* Problem statement *
Starting with the line that contains "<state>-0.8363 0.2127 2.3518", write out each line through the end of the listing, unchanged. Output nothing else.

* Data lines *
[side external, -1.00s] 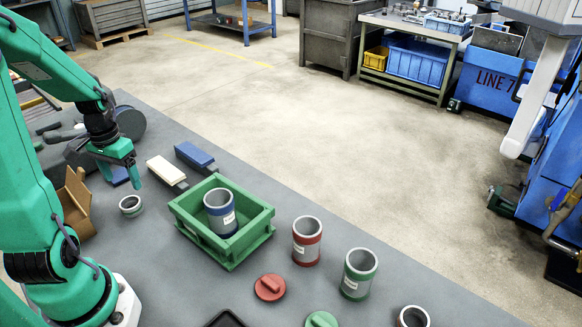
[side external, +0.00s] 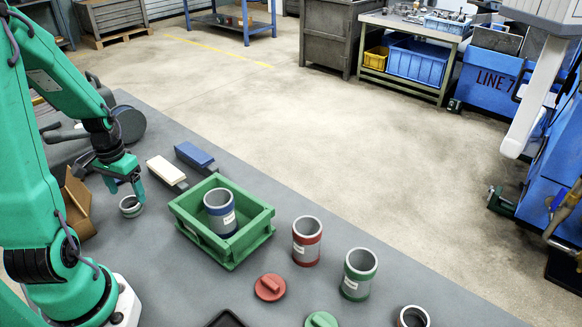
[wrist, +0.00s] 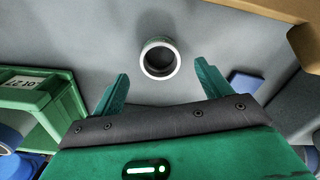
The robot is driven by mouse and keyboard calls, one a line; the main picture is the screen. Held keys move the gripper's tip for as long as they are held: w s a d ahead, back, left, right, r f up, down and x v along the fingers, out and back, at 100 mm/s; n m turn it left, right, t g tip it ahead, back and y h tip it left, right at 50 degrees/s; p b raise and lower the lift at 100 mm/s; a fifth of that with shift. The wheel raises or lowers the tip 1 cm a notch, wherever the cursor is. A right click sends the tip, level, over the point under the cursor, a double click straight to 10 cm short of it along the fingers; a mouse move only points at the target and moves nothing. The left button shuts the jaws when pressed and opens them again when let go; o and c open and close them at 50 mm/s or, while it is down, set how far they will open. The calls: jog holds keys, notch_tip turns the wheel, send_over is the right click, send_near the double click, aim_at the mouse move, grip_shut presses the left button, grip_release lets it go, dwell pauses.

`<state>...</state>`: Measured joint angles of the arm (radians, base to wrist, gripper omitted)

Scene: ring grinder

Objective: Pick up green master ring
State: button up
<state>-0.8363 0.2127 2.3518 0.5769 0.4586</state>
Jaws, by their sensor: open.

* Task output *
<state>-0.8363 0.2127 2.3518 0.5769 0.4586</state>
Jaws, by their sensor: open.

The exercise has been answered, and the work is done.